Thursday, October 18, 2018

The Shower Crisis of 2018

Granted, it was not on a scale such as the Cuban Missile of 1962, but I'm going to call it a crisis anyway.

Day One: The shower is draining more slowly than usual. I am standing in about half an inch of water. And to be clear, I don't take long showers. I live in an RV, and the grey water tanks are not conducive to 30 minute showers. And even if I didn't live in an RV, I don't like to prune.  I digress.  

Henry investigates by pulling the drain out and discovering what can only be described as a tube of hair, approximately 8 inches long. Completely grossed out. Can not discuss further. He continues to plunge and fishes up a plastic cone that I don't think was supposed to come out. I'm proven right when the smell of days-old grey water comes wafting into the bathroom.  Turns out that cone? Stops the odor from backing up into the living space. Roger that.

In this process, Henry discovers that the shower is also, in fact, leaking. Super. Shower now off limits. 

Day Two: After hours of first locating and then trying in vain to repair a hairline crack in the pipe, Henry resorts to calling a mobile RV repairman. This, only to discover that he will not travel this far. ...I did mention that he's a MOBILE repairman, right? Okay, just making sure that came across.  

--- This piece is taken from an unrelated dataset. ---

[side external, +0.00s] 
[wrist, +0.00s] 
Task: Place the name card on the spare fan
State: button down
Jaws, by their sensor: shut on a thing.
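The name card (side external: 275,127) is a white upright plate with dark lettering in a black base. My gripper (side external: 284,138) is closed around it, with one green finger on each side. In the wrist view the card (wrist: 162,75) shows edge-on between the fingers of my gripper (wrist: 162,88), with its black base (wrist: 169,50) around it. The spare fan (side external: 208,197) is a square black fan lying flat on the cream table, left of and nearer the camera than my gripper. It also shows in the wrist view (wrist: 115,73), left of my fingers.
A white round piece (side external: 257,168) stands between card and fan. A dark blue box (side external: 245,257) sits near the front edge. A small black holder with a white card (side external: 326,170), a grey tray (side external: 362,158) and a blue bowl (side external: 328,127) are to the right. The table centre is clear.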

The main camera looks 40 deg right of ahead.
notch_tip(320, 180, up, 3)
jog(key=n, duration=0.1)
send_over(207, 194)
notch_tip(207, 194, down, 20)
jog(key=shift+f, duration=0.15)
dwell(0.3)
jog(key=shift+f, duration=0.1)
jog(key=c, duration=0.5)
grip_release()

Henry sitting very still, head down, for approximately five full minutes before admitting defeat.  



New plan - try again to repair it himself by purchasing new pipe at Home Depot. Meanwhile, we have no usable shower. We have two teenage-ish children living in close quarters with us. Off to the campground showers we go! Because the alternative is too offensive to my olfactory senses to contemplate. 

Day Three: We went to both Lowe's and Home Depot with poor result. No matching tube can be located. Drove to an RV parts store. Competence at last! They gave Henry all of the correct pieces...except the necessary glue. Back to Lowe's for a quick side trip where glue was procured! Upon arrival at home, Henry glued and cut and cut and glued without mangling his body in any way. Usually, these projects have some injury inherent in the process. Tomorrow, he shall restore all of the pieces to their original locations and bask in the glory of his success! 

Day Four: Ready to install.  The parts have been pre-glued. It is 95 degrees and humid but (and I quote) "This should only take a minute." Ethan's help has been enlisted this time, so much complaining ensues. He is supposed to hold the drain in place while Henry tightens it underneath the RV.  

10 minutes go by with little progress and abundant cursing. 

Ethan has been told to go to his room and not help anymore.

It leaks. And I mean, a lot. It's no longer a hairline crack but instead a pint size waterfall. Water is pouring out like there's nothing at all between it and the Earth with which is is trying to reunite via the floor of our camper. 

Henry claims he is giving up and informs us all that we no longer have a shower.  Campground showers only from now on!  I am unfazed as I am intimately familiar with this phase of my husband's problem solving process. 

Update:  Henry is sitting on the bathroom floor, thinking. 

Day Four (cont...): Henry went outside and then came inside several times. I want to say at least 7.  He just came in and said we have a shower! Success!  

He is very, very pleased with himself.  There was an explanation about what was actually the problem, but I've already forgotten what it was.